--- start Record extracts ---

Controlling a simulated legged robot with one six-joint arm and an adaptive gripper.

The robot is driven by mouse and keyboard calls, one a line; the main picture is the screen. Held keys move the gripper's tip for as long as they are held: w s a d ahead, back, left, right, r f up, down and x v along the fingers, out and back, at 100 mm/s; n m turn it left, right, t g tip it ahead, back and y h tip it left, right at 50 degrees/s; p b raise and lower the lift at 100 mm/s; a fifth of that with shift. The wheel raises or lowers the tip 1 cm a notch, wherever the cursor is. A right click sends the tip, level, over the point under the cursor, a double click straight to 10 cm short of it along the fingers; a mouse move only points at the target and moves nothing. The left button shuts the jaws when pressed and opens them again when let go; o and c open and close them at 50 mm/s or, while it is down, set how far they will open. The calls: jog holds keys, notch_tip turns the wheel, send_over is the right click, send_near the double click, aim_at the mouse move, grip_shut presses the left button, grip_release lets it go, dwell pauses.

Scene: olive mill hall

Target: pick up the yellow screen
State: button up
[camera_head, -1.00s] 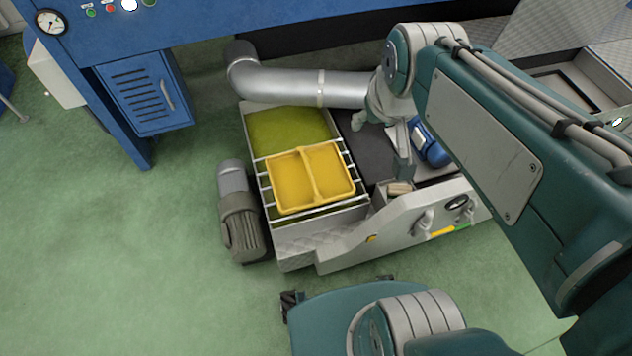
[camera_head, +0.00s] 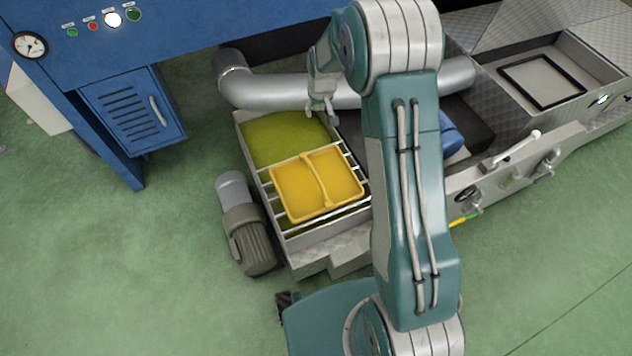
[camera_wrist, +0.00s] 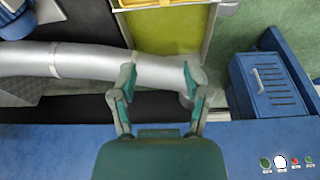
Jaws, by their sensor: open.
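The yellow screen (camera_head: 291,190), a shallow frame with a raised middle bar and two panels, lies on pale metal bars across a trough of green paste (camera_head: 283,138). In the wrist view only a strip of the yellow screen (camera_wrist: 150,3) shows at the top edge. My gripper (camera_head: 322,108) is beyond the screen, near the trough's far right corner, apart from the screen. In the wrist view my gripper (camera_wrist: 159,78) is open, with nothing between its fingers; the silver pipe shows behind them.
The silver pipe (camera_head: 270,88) runs behind the trough. A blue machine (camera_head: 200,35) with a cabinet (camera_head: 133,110) stands at the back left. A grey motor (camera_head: 246,225) sits left of the trough. A valve panel (camera_head: 510,175) is at right. Green floor at left is clear.

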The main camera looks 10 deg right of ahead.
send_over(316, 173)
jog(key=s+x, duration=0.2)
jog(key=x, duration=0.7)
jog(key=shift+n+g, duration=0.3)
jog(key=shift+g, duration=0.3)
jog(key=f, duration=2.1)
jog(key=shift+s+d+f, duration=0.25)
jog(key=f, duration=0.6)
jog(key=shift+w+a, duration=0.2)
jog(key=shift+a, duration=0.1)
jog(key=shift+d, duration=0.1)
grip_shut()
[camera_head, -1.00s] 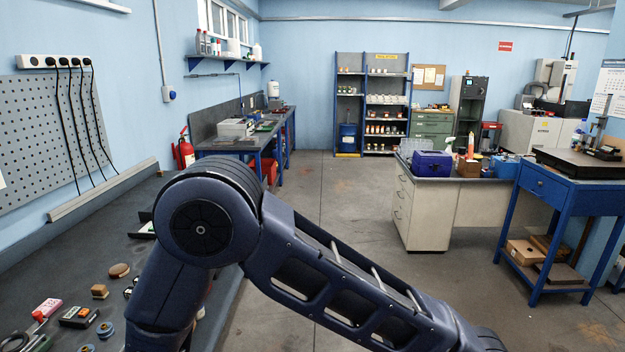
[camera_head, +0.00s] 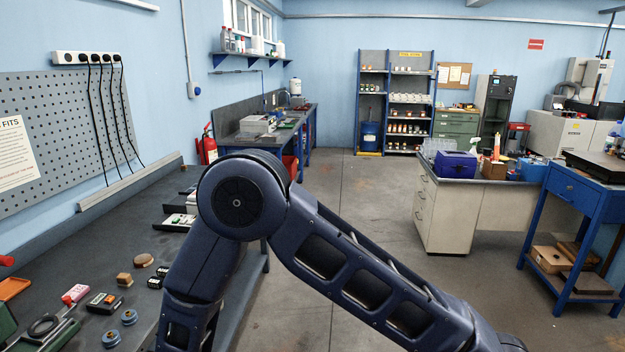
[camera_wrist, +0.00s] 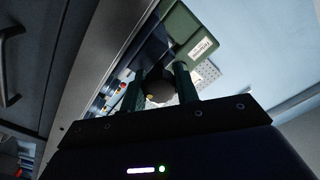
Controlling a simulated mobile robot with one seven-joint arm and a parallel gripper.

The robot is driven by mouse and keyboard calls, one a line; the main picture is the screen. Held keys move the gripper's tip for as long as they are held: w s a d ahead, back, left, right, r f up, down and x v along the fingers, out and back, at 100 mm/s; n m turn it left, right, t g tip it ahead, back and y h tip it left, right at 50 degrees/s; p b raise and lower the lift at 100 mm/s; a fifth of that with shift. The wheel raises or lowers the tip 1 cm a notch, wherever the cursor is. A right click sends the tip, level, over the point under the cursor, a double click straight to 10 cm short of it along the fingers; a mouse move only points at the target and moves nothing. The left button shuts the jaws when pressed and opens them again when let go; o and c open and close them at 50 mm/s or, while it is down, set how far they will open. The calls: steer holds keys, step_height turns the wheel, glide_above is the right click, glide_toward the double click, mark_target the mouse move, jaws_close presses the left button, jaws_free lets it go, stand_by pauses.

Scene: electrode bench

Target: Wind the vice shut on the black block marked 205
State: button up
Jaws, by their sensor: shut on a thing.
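In the wrist view my gripper (camera_wrist: 160,82) is shut on a dark round knob (camera_wrist: 160,92), which sits between its two fingers. A dark green body with a white label (camera_wrist: 200,47), apparently the vice, rises just beyond the knob. Its jaws and any block between them cannot be made out. In the head view, part of a green device with a black ring (camera_head: 45,325) shows at the lower left, cut by the frame edge. Small black blocks (camera_head: 155,283) lie on the bench, but their markings are too small to read. My gripper is outside the head view.
The dark bench (camera_head: 150,318) runs along the left wall under a pegboard (camera_head: 50,140). Open floor (camera_head: 350,220) lies to the right.

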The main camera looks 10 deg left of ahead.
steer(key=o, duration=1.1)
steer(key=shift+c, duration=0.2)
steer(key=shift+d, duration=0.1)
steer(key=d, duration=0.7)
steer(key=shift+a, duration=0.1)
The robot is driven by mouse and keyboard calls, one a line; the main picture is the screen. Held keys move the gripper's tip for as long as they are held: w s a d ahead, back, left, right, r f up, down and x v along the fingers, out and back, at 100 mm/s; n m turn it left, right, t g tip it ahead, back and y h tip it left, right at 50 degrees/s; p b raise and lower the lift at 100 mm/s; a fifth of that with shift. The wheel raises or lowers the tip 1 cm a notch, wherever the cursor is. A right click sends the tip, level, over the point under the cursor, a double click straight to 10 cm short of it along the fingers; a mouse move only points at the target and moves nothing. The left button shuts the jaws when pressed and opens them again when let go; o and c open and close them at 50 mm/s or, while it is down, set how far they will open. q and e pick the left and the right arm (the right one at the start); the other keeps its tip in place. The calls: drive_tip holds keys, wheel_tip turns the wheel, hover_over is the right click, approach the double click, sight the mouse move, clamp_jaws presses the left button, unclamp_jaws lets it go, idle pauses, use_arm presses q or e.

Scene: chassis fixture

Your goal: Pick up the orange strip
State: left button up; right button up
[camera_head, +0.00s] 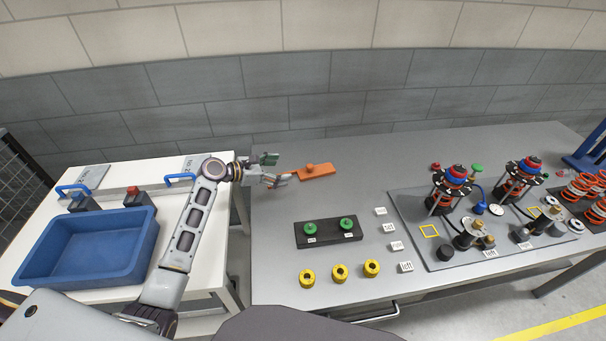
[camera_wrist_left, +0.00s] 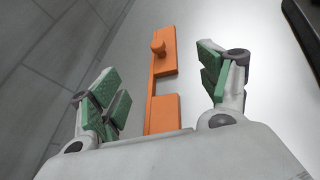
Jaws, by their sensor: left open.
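The orange strip (camera_head: 317,172) lies flat on the grey table near its back left, with a small orange knob standing on it. In the left wrist view the strip (camera_wrist_left: 163,112) runs lengthwise between the fingers, with its knob toward the far end. My left gripper (camera_head: 277,172) is open at the strip's left end in the head view. Its green-padded fingers (camera_wrist_left: 160,85) stand on either side of the strip, apart from it, and nothing is held. The near end of the strip is hidden behind the gripper body. My right gripper is not in view.
A black block with two green knobs (camera_head: 329,233) and several yellow rings (camera_head: 339,272) lie in front of the strip. A grey fixture board (camera_head: 430,248) with spring assemblies stands at right. A blue bin (camera_head: 60,250) sits on the white table. A wall runs behind.

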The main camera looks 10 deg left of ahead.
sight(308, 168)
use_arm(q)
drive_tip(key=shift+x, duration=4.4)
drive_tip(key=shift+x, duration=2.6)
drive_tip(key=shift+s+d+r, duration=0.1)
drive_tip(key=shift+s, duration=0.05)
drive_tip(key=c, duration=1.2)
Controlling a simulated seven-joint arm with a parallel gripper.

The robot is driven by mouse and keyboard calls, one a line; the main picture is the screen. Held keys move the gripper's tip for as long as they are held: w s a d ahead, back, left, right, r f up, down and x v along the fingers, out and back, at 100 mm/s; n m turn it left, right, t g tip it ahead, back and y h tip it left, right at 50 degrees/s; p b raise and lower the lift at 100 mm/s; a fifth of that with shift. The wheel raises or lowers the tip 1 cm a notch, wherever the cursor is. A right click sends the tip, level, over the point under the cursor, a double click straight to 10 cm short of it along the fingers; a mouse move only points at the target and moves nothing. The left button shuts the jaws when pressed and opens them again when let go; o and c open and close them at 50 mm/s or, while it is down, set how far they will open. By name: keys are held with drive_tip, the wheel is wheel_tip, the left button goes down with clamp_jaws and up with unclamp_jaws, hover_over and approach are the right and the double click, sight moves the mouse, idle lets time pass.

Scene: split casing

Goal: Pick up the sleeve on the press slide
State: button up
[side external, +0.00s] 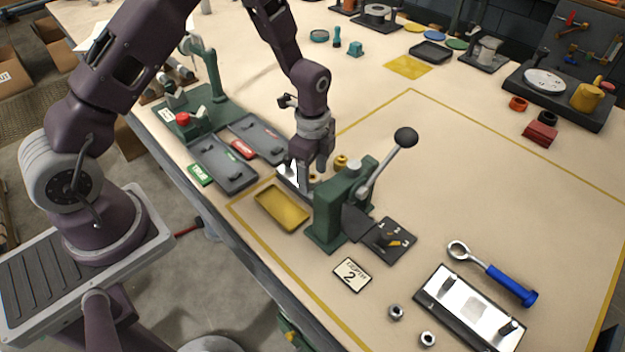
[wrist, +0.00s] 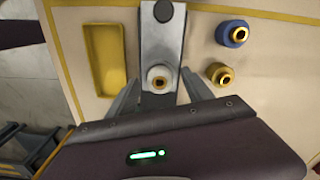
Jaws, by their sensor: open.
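The sleeve (wrist: 158,78), a pale ring around a brass-coloured centre, sits on the grey press slide (wrist: 162,45) in the wrist view. My gripper (wrist: 160,92) is open, with one finger to the left and one to the right of the sleeve, apart from it. In the side view my gripper (side external: 313,163) is low over the slide (side external: 288,181) and hides the sleeve. The green press (side external: 334,215), with its black-knobbed lever, stands just to the right of my gripper.
A yellow tray (side external: 281,207) lies left of the press. Two loose sleeves stand right of the slide: a blue one (wrist: 232,34) and a yellow-and-dark one (wrist: 220,75). Dark trays (side external: 222,163) lie to the left.

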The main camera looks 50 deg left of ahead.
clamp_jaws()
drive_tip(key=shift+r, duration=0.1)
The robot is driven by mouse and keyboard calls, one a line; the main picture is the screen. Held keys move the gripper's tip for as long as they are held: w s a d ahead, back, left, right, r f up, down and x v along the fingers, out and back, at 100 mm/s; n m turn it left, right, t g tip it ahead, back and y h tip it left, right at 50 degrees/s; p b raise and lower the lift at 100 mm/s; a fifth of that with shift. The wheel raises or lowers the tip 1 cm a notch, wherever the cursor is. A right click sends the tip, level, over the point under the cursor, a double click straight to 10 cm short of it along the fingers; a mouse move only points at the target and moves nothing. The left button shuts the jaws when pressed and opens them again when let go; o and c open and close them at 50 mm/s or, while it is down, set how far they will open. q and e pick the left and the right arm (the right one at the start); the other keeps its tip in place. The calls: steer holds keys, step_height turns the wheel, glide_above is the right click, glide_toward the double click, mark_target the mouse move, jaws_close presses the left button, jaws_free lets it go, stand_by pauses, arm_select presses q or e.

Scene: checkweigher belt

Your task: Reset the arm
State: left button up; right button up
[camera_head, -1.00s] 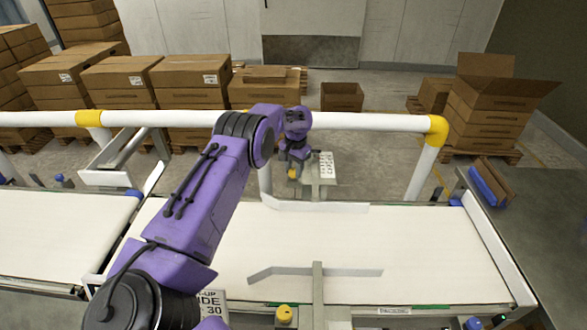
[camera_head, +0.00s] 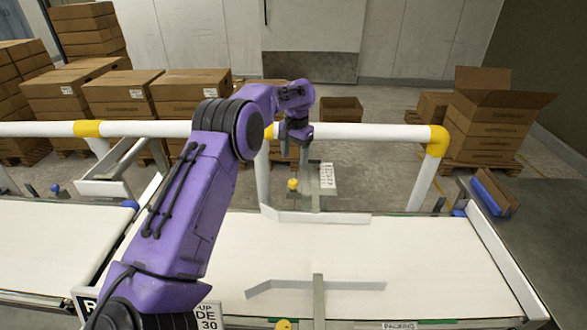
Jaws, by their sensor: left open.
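My left arm, purple with black joints, comes in from the lower left and reaches over the white belt (camera_head: 400,255). Its left gripper (camera_head: 304,152) is small in the view, pointing down in front of the white rail, above the far side of the belt. It is open and I see nothing held in it. Its fingers are partly hard to make out against the bracket behind. My right gripper is not in view.
A white rail with yellow joints (camera_head: 438,138) runs behind the belt. A yellow knob (camera_head: 293,184) and a labelled bracket (camera_head: 327,176) stand at the belt's far edge. Cartons (camera_head: 190,95) are stacked behind the rail. A blue item (camera_head: 490,190) lies at the right.

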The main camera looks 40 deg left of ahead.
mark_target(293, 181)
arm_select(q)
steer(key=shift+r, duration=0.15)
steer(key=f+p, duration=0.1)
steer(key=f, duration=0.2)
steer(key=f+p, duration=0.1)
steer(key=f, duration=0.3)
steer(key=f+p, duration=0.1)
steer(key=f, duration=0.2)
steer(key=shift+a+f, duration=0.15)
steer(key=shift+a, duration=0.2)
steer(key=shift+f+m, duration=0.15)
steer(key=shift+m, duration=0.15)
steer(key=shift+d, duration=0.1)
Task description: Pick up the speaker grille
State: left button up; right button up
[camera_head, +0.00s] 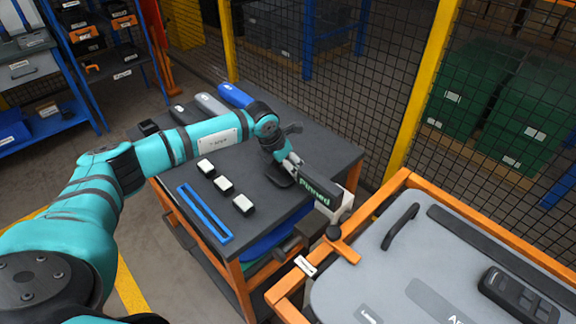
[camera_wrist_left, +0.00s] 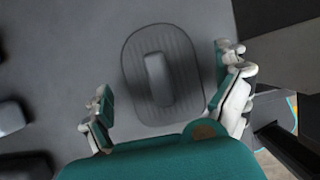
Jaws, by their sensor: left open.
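An oval, ribbed dark-grey piece with a raised grey bar along its middle lies flat on the dark tabletop; I take it to be the speaker grille (camera_wrist_left: 158,78). In the head view only part of the speaker grille (camera_head: 279,178) shows below my left gripper (camera_head: 287,163). In the left wrist view, my left gripper (camera_wrist_left: 166,100) is open, one finger to each side of the grille, with the bar between them. It looks empty and above the piece; I cannot tell the exact gap. My right gripper is not in view.
A black box marked "Pinned" (camera_head: 315,187) stands close right of my left gripper. Several white-topped blocks (camera_head: 223,184) and a blue slotted strip (camera_head: 204,214) lie on the table (camera_head: 310,139). A grey door panel (camera_head: 400,285) in an orange frame is at front right. Mesh fencing stands behind.

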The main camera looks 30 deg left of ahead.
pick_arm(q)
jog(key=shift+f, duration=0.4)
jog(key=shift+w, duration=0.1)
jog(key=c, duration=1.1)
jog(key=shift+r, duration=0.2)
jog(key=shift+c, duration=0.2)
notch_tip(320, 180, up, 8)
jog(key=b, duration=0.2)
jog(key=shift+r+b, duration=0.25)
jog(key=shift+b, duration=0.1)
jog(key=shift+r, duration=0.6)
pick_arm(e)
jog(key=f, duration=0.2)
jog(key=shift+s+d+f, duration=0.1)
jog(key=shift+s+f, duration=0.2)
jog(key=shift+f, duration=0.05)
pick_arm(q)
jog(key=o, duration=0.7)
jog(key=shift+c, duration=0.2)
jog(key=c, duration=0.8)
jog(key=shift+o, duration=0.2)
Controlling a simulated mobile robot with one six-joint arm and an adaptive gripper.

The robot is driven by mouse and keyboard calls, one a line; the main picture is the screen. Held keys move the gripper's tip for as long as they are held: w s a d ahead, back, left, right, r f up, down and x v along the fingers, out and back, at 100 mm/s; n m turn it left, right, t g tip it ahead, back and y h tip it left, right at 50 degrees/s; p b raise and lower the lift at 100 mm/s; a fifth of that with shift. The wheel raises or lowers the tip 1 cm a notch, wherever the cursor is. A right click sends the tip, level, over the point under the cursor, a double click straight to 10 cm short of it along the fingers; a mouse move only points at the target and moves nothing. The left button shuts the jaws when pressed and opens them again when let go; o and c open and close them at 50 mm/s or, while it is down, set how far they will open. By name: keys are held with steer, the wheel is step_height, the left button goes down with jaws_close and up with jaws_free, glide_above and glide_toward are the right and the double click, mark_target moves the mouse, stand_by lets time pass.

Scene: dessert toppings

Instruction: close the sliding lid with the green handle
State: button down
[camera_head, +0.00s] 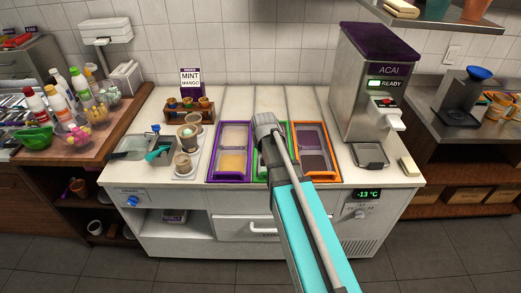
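A green-framed compartment (259,168) sits in the middle of the white counter, between a purple-framed one and an orange-framed one. My teal arm and its grey joint cover most of it, so only slivers of green show. The green handle cannot be made out, and I cannot tell how far its lid is open. My gripper and its fingers do not show; they are hidden behind the arm or out of the picture.
The purple-framed compartment (218,160) is left of the green one, and the orange-framed one (295,150) is right. Cups in a white holder (188,171) stand at left. The acai machine (358,90) stands at right, with a grey tray (370,162) in front.

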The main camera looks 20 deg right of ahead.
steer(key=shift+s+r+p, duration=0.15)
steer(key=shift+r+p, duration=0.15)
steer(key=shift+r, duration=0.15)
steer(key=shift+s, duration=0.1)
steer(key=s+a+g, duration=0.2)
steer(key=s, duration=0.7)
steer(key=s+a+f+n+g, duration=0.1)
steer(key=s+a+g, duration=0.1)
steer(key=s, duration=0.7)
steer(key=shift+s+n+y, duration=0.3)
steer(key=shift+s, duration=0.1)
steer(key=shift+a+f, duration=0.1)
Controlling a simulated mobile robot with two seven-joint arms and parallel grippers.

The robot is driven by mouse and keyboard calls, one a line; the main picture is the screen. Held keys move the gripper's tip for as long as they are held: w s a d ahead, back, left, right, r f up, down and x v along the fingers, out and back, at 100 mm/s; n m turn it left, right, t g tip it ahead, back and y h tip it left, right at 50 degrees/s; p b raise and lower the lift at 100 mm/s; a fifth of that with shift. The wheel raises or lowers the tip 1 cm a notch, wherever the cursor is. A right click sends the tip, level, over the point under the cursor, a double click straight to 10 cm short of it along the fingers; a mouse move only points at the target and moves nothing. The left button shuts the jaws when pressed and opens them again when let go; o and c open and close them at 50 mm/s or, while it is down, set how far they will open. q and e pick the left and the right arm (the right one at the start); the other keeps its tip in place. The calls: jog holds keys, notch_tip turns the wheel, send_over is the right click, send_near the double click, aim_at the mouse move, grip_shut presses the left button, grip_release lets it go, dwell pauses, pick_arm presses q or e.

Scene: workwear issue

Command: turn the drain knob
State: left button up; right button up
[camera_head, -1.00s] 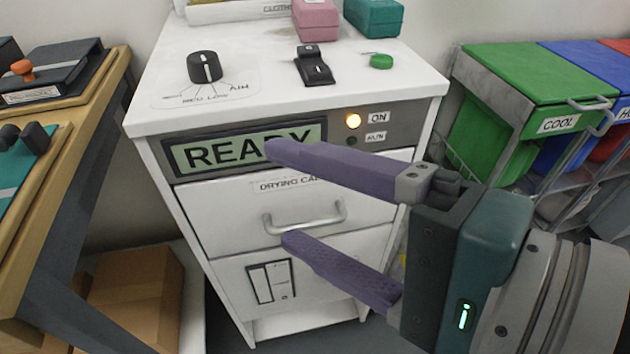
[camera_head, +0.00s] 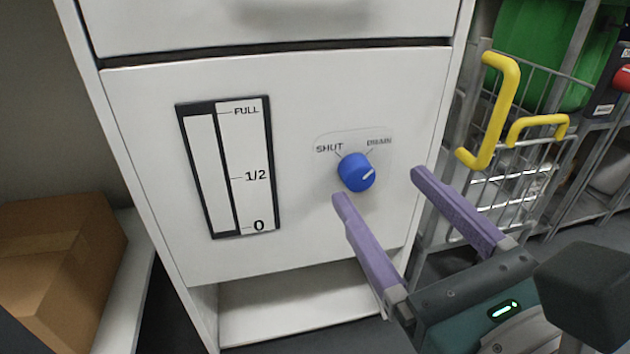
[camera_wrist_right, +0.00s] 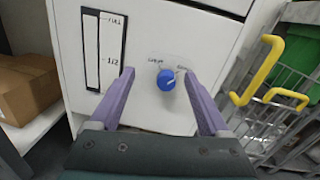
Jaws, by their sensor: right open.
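The blue round drain knob (camera_head: 356,172) sits on the lower front of a white cabinet (camera_head: 120,130). Labels SHUT at its upper left and DRAIN at its upper right show above it. In the right wrist view the knob (camera_wrist_right: 166,80) lies between and beyond the fingertips (camera_wrist_right: 159,72); I see no contact. My left gripper is out of view.
A level gauge (camera_head: 228,168) marked FULL, 1/2 and 0 is left of the knob. A wire cart with yellow handles (camera_head: 497,110) stands close on the right. A cardboard box (camera_head: 60,260) is at the left. An open recess (camera_head: 290,305) lies below the panel.

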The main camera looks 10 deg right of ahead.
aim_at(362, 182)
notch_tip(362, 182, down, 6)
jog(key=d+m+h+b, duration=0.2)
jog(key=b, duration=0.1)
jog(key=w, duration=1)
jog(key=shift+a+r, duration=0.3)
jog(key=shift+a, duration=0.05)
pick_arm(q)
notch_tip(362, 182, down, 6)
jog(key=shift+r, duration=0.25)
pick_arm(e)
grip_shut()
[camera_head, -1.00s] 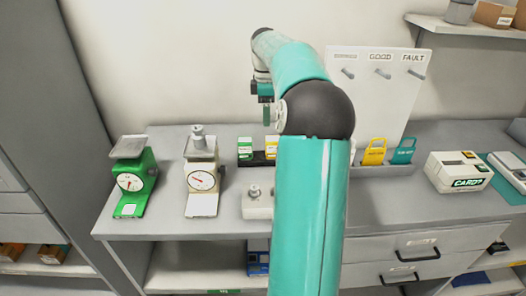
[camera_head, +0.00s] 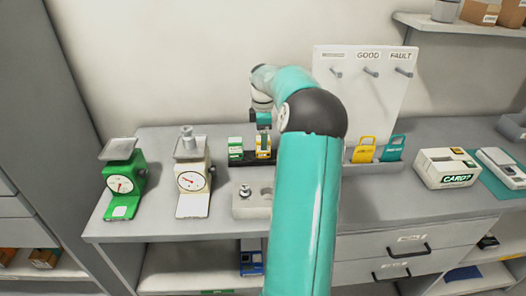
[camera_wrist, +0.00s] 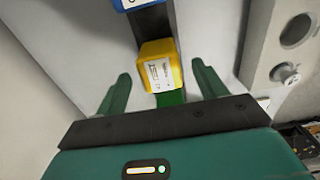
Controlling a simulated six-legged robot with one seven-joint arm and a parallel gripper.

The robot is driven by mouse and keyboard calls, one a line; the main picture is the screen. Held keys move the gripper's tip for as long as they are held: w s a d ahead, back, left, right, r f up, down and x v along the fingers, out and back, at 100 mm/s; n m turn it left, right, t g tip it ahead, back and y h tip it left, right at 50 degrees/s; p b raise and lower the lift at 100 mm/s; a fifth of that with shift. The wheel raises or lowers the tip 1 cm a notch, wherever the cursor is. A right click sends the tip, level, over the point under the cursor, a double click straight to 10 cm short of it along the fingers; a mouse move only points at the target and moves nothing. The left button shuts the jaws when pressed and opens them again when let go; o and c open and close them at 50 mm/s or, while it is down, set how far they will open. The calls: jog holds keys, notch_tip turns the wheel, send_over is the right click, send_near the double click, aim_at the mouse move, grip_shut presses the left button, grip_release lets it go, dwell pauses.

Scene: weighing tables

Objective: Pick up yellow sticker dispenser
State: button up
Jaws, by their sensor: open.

--- end Record extracts ---

Aim of the exercise: Among these entries, how many lines include the string "mobile"? Reply with the number by itself.

Result of this exercise: 3